Having soaked up the views and put my jaw back in place, I reluctantly leave the summit. The lochans this side of Leathad Buidhe can still be seen from the top, so I more or less head straight at them, down the mountainside, more or less along the same route taken on the way up, still no path but no path really needed. Eventually I end up back in cairn land and on the mountain trail where a left turn along the trail winds its way down to the pine forest.

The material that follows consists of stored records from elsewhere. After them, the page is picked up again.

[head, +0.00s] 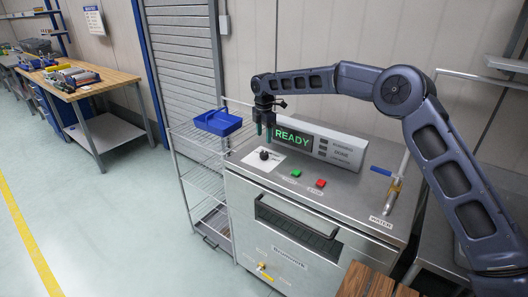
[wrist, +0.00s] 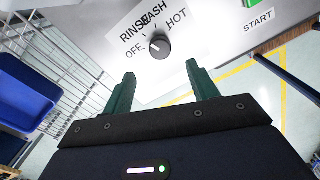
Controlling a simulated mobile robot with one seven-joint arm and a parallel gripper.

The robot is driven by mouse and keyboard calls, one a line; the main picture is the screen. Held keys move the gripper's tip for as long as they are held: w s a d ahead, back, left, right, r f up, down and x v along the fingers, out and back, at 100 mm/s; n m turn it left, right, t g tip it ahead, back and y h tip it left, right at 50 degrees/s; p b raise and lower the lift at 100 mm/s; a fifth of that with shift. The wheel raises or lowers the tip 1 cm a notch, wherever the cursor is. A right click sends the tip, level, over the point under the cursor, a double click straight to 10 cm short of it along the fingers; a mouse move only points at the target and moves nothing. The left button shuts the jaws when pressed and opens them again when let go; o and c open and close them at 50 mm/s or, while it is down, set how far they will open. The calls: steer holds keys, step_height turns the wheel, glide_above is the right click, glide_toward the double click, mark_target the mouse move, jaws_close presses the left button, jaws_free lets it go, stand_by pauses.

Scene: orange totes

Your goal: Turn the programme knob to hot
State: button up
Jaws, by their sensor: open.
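The programme knob (head: 264,155) is a small dark dial on a white label plate on top of the steel machine. In the wrist view the knob (wrist: 159,47) is ringed by the words OFF, RINSE, WASH and HOT (wrist: 177,19), with HOT at its upper right. I cannot tell surely which word its pointer faces. My gripper (head: 265,130) is above the plate, pointing down. In the wrist view my gripper (wrist: 163,84) has its two green fingers wide apart, with nothing between them. The knob shows beyond the fingertips, apart from them.
A display box (head: 318,145) reading READY stands close behind and right of my gripper. A green button (head: 296,173) and a red button (head: 320,183) are right of the knob. A blue bin (head: 218,122) sits on the wire rack at left. An upright tube (head: 393,195) stands at the machine's right.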

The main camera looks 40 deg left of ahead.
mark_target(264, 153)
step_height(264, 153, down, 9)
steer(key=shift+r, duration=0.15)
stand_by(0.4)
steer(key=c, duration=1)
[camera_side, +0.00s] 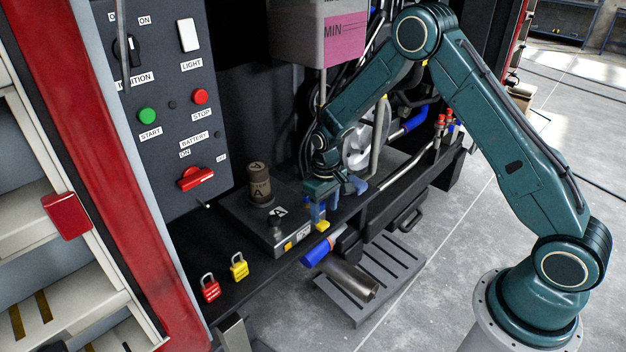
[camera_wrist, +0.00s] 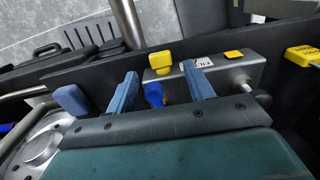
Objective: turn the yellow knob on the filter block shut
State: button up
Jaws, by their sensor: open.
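The filter block (camera_side: 272,232) is a dark grey box on the shelf, with a white label and a yellow square on its front. It also shows in the wrist view (camera_wrist: 219,73). The yellow knob (camera_side: 322,226) is at the block's right end in the side view. In the wrist view the knob (camera_wrist: 161,63) appears between the tips of my gripper (camera_wrist: 160,74). My gripper (camera_side: 323,204) is open, its blue fingers pointing down just above the knob. I cannot tell whether a finger touches it. A blue knob (camera_wrist: 154,95) shows nearer the palm between the fingers.
Red (camera_side: 210,291) and yellow (camera_side: 239,270) padlocks lie left along the shelf. A pink-filled tank (camera_side: 318,45) hangs above. A blue-ended cylinder (camera_side: 315,253) sits below the shelf edge. The floor in front is mostly open.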

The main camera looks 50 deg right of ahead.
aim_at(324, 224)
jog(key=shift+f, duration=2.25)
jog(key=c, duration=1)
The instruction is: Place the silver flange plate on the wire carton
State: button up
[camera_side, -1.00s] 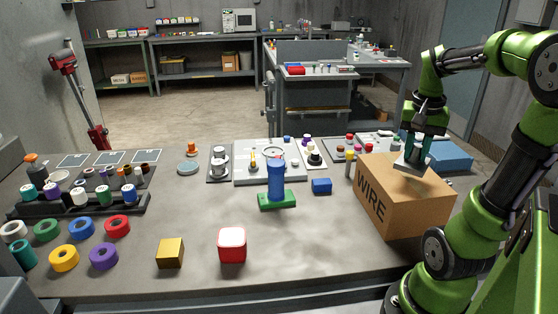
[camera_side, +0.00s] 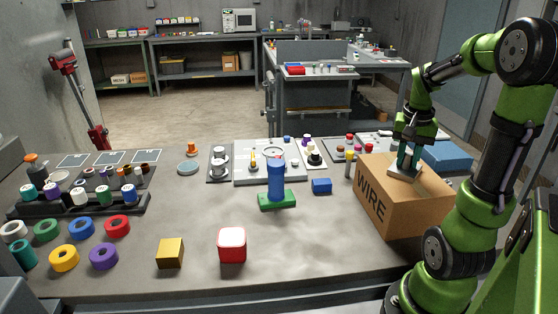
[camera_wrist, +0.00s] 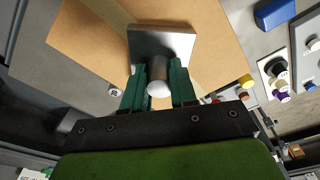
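The silver flange plate (camera_wrist: 165,43) is a square metal plate with a round stub. In the wrist view the stub sits between the two green fingers of my gripper (camera_wrist: 159,75), which appear shut on it. The wire carton (camera_side: 400,210) is a brown box marked WIRE at the right of the table. In the side view my gripper (camera_side: 405,160) points down over the carton's top, with the plate (camera_side: 404,175) flat at or just above that top. Whether it touches is hard to tell. The carton top (camera_wrist: 90,50) shows around the plate in the wrist view.
A blue box (camera_side: 447,157) lies behind the carton. A blue cylinder (camera_side: 276,182) on a green block (camera_side: 277,201), a small blue block (camera_side: 321,186), a red cube (camera_side: 232,245) and a gold block (camera_side: 170,253) stand to the left.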

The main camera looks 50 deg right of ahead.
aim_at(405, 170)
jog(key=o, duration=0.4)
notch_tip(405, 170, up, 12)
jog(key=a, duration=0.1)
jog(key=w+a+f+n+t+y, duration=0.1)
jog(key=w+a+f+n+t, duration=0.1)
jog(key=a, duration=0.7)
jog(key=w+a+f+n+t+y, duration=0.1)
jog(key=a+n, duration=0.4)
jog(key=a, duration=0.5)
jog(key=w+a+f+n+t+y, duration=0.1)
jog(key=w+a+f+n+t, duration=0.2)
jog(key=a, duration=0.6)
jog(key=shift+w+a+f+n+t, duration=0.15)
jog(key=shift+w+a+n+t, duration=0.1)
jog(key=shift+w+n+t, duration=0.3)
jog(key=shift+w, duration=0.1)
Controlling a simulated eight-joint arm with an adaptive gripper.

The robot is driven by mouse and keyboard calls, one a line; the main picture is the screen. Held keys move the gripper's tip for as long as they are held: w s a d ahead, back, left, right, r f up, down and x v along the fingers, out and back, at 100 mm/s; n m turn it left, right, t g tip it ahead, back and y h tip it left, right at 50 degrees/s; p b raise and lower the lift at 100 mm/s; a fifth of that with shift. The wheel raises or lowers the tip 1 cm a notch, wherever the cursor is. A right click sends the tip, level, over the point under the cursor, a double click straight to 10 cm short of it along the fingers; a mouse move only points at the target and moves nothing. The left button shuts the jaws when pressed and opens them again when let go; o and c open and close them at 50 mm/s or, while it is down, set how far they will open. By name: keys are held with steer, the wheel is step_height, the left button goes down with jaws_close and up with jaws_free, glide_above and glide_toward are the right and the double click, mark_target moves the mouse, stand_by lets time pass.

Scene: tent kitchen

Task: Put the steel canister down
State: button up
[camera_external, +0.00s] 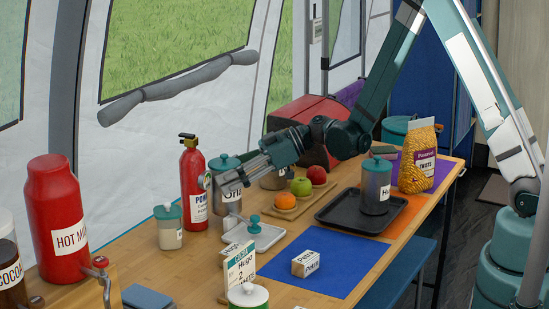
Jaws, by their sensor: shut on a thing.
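A steel canister (229,196) with a teal lid and a partly covered label is at the middle left, near the tent wall side of the table. My gripper (222,179) reaches in from the right and is shut around its upper body, hiding part of the label. The canister looks upright; I cannot tell whether its base touches the table. A second steel canister (376,190) with a teal lid stands on a black tray (333,212). Another steel container (273,181) is partly hidden behind my gripper.
A red fire extinguisher (192,185) and a small teal-lidded jar (168,228) stand left of the held canister. A white dish (268,239) and cartons are in front. Fruit on a board (290,213) lies right. The blue mat (345,265) has clear space.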

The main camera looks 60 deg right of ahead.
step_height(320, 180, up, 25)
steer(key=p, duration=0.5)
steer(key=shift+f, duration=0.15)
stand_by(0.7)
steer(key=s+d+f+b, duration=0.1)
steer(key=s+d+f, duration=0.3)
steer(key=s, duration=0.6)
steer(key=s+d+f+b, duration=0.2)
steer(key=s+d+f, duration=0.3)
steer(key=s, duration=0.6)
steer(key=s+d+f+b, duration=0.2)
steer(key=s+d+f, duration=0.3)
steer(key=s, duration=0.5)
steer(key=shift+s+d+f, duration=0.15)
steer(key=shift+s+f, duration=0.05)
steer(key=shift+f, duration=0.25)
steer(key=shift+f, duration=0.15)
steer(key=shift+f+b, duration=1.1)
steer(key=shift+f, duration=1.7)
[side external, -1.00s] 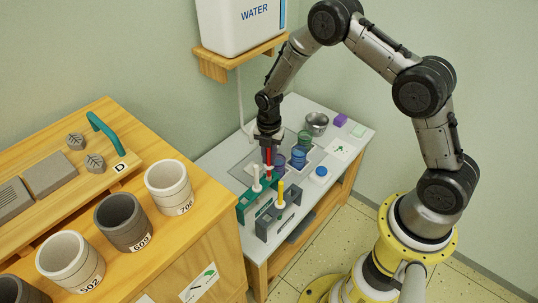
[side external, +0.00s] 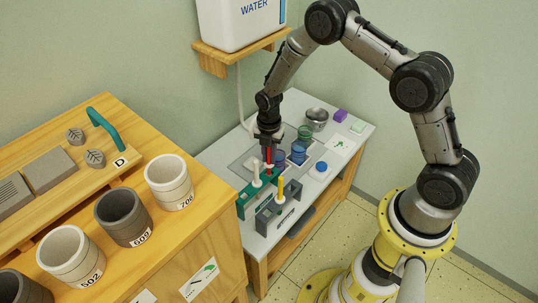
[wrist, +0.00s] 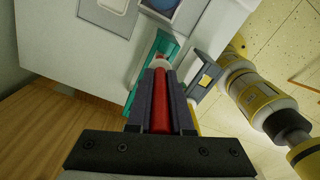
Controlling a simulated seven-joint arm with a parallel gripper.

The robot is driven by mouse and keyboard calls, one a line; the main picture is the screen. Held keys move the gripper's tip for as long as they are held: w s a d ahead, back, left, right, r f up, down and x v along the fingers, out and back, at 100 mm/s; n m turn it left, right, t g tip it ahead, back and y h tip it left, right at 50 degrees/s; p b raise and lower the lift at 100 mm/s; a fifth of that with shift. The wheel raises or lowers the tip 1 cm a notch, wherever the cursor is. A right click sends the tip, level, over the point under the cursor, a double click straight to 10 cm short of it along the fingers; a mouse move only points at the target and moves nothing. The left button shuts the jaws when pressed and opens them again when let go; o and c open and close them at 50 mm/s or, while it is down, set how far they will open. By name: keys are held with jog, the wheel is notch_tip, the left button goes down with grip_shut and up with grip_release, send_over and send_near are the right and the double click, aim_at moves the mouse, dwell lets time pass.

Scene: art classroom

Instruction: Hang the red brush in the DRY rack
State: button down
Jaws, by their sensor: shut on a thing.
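My gripper (side external: 267,140) points down over the grey table and is shut on the upright red brush (side external: 269,156). In the wrist view, the red brush (wrist: 160,100) lies between the two dark fingers of my gripper (wrist: 160,78). A green rack (side external: 246,201), also seen in the wrist view (wrist: 140,82), stands just below and beside the brush. A white brush (side external: 257,173) stands upright at this rack. The lower end of the red brush is close to the rack; I cannot tell whether it touches. The rack's label is too small to read.
A grey rack (side external: 262,222) with an upright yellow brush (side external: 279,188) stands in front of the green one. Blue jars (side external: 298,153), a green jar (side external: 305,133) and a metal pot (side external: 317,117) stand behind. A wooden cabinet (side external: 215,240) borders the table at left.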

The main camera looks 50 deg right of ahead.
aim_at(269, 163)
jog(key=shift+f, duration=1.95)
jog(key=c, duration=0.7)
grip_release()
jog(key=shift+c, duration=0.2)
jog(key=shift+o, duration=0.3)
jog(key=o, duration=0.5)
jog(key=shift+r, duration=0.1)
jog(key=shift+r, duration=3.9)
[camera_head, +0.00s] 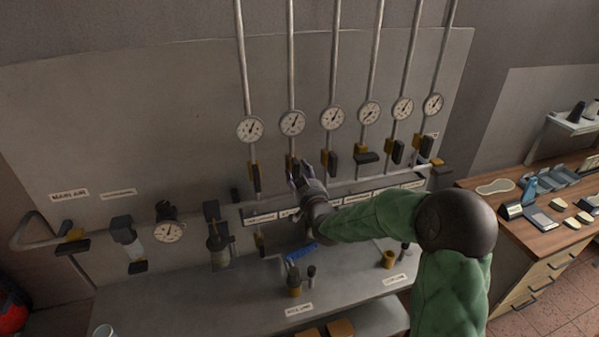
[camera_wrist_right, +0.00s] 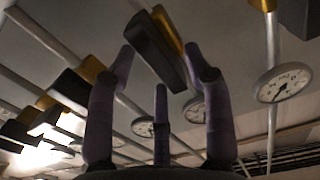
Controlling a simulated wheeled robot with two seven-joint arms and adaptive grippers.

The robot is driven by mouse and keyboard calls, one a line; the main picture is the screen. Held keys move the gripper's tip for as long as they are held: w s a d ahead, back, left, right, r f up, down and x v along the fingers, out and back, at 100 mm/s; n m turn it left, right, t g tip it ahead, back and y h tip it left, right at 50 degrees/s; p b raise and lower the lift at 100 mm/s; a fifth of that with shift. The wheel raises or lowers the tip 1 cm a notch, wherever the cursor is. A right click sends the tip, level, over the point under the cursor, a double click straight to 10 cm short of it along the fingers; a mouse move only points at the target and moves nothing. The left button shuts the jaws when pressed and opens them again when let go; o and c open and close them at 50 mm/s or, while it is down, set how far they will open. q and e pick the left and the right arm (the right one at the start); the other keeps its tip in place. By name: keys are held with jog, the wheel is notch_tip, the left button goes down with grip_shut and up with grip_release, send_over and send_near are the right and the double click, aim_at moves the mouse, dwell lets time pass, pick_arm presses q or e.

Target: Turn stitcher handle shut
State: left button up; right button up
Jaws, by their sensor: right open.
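My right gripper (camera_head: 300,173) reaches up to the second valve from the left in a row of pipe valves on the grey panel. It is open. In the wrist view its purple fingers (camera_wrist_right: 160,75) stand on both sides of a black valve handle (camera_wrist_right: 154,47) with a yellow body behind it; contact cannot be told. In the head view this handle (camera_head: 290,165) is partly hidden by the gripper. The fourth handle (camera_head: 367,157) lies crosswise to its pipe; the neighbouring handles hang roughly along theirs. The name labels (camera_head: 357,199) are too small to read. My left gripper is not in view.
Round gauges (camera_head: 292,123) sit on the pipes above the valves. A horizontal rail (camera_head: 350,184) runs below them. Regulators (camera_head: 217,235) stand at the left. A grey bench (camera_head: 230,305) holds small fittings and a blue coil (camera_head: 301,253). A wooden workbench (camera_head: 535,215) stands at the right.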

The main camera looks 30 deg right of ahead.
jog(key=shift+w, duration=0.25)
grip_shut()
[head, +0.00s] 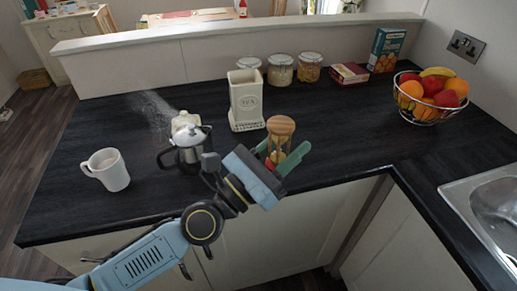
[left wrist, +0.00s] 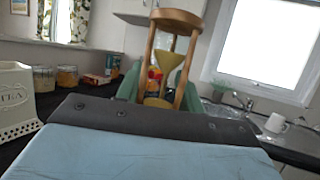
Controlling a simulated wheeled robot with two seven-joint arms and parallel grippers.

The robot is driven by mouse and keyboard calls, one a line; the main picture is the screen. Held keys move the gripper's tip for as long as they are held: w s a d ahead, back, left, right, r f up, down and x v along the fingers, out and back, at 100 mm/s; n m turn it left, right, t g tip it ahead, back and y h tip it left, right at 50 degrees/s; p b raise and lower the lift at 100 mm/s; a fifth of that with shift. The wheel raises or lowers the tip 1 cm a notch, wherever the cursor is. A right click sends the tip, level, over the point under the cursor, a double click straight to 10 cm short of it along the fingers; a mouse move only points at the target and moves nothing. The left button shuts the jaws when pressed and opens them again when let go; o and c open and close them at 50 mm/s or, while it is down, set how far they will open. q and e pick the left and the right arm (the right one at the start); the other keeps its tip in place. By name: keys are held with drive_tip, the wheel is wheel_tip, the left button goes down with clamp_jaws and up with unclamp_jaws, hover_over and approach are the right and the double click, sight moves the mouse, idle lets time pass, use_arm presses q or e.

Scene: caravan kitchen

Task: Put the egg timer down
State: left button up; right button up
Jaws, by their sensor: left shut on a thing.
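The egg timer (head: 281,126) is an hourglass with yellowish sand in a round-ended wooden frame. My left gripper (head: 281,157) is shut on it, with green fingers on both sides of its lower part. In the left wrist view the egg timer (left wrist: 173,58) stands up between the fingers (left wrist: 160,92) and leans slightly. It is over the front part of the dark worktop (head: 340,130), right of the tea canister (head: 246,97). Its base is partly hidden by the gripper, so I cannot tell whether it touches the worktop. My right gripper is not in view.
A metal pot (head: 187,147) and a white mug (head: 107,170) stand to the left. Glass jars (head: 281,70), a dark red box (head: 349,73) and a teal box (head: 386,50) line the back. A fruit bowl (head: 430,112) and sink (head: 490,205) are right. Worktop right of the timer is clear.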

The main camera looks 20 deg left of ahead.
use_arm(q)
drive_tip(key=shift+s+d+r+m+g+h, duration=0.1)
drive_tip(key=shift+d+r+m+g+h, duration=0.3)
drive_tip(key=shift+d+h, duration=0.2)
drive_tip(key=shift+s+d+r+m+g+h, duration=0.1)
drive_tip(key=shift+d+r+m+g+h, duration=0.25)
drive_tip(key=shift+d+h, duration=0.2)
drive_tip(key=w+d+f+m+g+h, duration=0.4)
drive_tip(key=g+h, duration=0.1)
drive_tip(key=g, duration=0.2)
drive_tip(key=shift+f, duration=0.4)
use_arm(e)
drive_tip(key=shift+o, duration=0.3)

Some beautiful views on the way down of Slioch on the other side of Loch Maree.
- Slioch over Loch Maree
Just under 2 hours after leaving the summit and I’m almost at the bottom of the trail, over the bridge, turn left and back under the A832 into the car park which by now is just about full. Before zooming off I take a short wander down to the shore line of Loch Maree, another stunning location, views way down the loch and opposite, Slioch rising to great heights above its neighbours.
- Slioch from the shore ofLoch Maree
A grand way to spend a morning, thank you Torridon.